• **What needs to be done**: Repeat only the lines from the one holding "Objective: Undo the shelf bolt" down to the last line of the listing below, including both of those lines.

• **Data segment**:
--- Begin ---

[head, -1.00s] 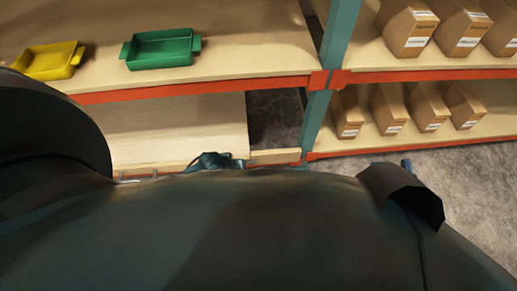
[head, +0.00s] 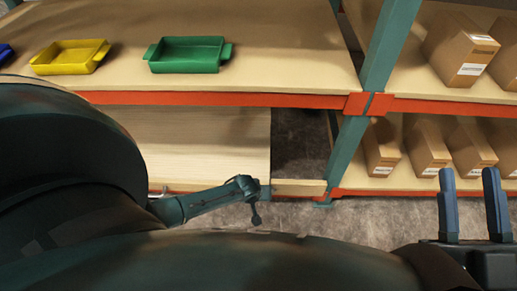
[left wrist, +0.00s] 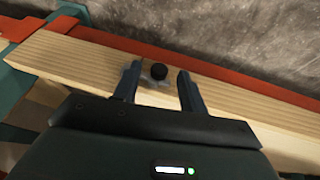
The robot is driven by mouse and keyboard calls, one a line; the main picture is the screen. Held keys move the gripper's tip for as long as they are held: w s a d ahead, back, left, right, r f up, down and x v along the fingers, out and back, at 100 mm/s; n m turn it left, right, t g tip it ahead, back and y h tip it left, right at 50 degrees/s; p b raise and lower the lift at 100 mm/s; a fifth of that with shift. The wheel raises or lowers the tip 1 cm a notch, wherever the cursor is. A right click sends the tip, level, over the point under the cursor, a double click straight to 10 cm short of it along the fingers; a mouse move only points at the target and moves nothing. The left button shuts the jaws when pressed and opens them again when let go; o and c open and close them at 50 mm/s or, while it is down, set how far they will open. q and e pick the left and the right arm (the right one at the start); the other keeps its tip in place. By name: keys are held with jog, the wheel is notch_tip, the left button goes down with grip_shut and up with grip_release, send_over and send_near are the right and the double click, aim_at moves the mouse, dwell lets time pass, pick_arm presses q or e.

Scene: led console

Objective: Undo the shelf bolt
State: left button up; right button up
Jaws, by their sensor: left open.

--- End ---

• **Exercise result**:
Objective: Undo the shelf bolt
State: left button up; right button up
Jaws, by their sensor: left open.

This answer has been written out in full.